Bar-B-Que Jackfruit Cornbread Muffins

Bar-B-Que Jackfruit Cornbread Muffins
makes
12 muffins
prep time
20 minutes
cook time
25 mins
Ingredient List

Muffins:

  • 1 cup yellow cornmeal
  • 1 cup flour
  • 1/4 cup sugar
  • 1 tablespoon baking powder
  • 1/2 teaspoon baking soda
  • 1/4 teaspoon salt
  • 1 cup non-dairy milk
  • 1/4 cup canola oil
  • 3 tablespoons applesauce

 

Filling:

  • 1/2 onion, diced
  • 1 10.6-ounce package Upton’s Naturals Bar-B-Que Jackfruit
  • 1/2 cup shredded vegan cheddar cheese
directions
Preheat oven to 375°F.

Mix cornmeal, flour, sugar, baking powder and soda, and salt in a large bowl. Create a well in the center and add the non-dairy milk, canola oil, and applesauce and stir until just combined. Add more non-dairy milk if the batter is too thick.

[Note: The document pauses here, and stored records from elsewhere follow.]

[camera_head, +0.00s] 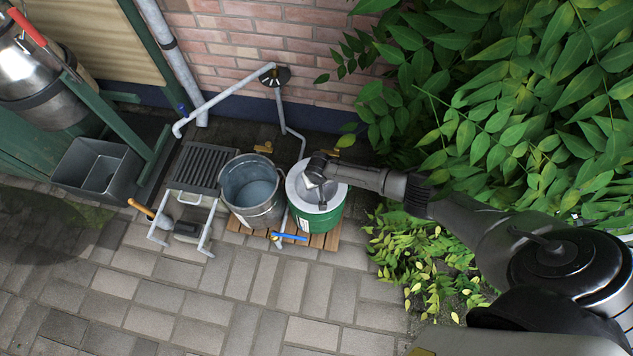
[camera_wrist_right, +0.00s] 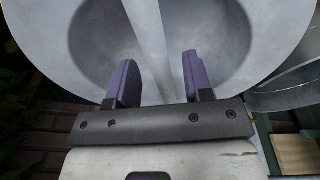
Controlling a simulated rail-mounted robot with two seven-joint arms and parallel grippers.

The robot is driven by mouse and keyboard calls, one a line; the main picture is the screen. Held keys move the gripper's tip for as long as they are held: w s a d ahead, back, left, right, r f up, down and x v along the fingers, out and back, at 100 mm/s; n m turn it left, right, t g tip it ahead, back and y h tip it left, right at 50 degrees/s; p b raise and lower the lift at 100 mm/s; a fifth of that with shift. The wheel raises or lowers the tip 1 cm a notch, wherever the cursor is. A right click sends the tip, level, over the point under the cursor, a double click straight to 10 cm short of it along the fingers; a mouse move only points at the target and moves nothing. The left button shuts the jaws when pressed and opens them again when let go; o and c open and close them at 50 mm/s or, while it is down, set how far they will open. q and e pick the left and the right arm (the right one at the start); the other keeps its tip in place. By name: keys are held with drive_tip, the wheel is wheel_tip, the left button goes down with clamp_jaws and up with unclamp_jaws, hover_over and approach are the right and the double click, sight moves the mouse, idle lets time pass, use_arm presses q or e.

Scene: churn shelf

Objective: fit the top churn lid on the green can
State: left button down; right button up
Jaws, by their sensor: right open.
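The green can (camera_head: 322,222) stands on wooden slats beside a metal bucket. A grey round churn lid (camera_head: 302,202) covers its top; I cannot tell whether it is fully seated. In the right wrist view the pale, dished lid (camera_wrist_right: 215,15) fills the upper part, and a straight bar handle (camera_wrist_right: 147,25) crosses it. My right gripper (camera_head: 314,172) is over the lid. In the wrist view its two purple fingers (camera_wrist_right: 158,78) are open, with the bar between them and gaps on both sides. My left gripper is not in view.
A metal bucket (camera_head: 252,190) stands close to the can's left, beside a drain grate (camera_head: 197,168). A blue-handled tap (camera_head: 289,236) is in front. Leaves (camera_head: 480,110) crowd the right; a brick wall (camera_head: 255,40) stands behind. Front paving (camera_head: 240,290) is clear.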

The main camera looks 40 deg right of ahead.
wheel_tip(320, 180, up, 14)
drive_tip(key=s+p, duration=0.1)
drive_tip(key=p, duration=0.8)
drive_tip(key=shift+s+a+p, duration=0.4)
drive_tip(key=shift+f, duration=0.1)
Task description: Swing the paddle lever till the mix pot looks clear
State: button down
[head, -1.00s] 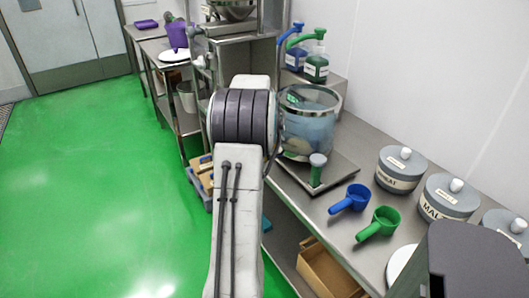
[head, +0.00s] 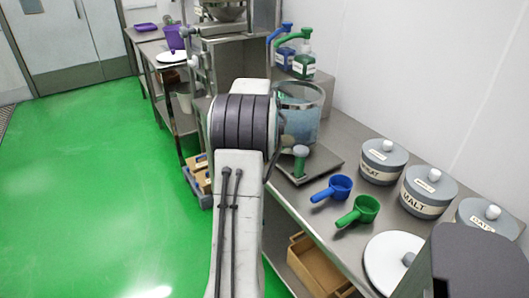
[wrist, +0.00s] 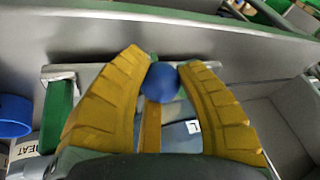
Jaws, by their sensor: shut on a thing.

Fill a muffin tray with cupcake liners, or grease each cup with canola oil if not using liners. Fill each cup halfway full with the cornbread batter.

Mix together the diced onion and jackfruit in a small bowl. Place a spoonful of jackfruit on each muffin cup of cornbread batter. Evenly divide the cheese between each muffin cup. Fill the rest of the cups with cornbread batter. Add a pinch of cheese on the top of each muffin, if desired.

Bake for 18-22 minutes, or until the muffins are firm and the edges are golden.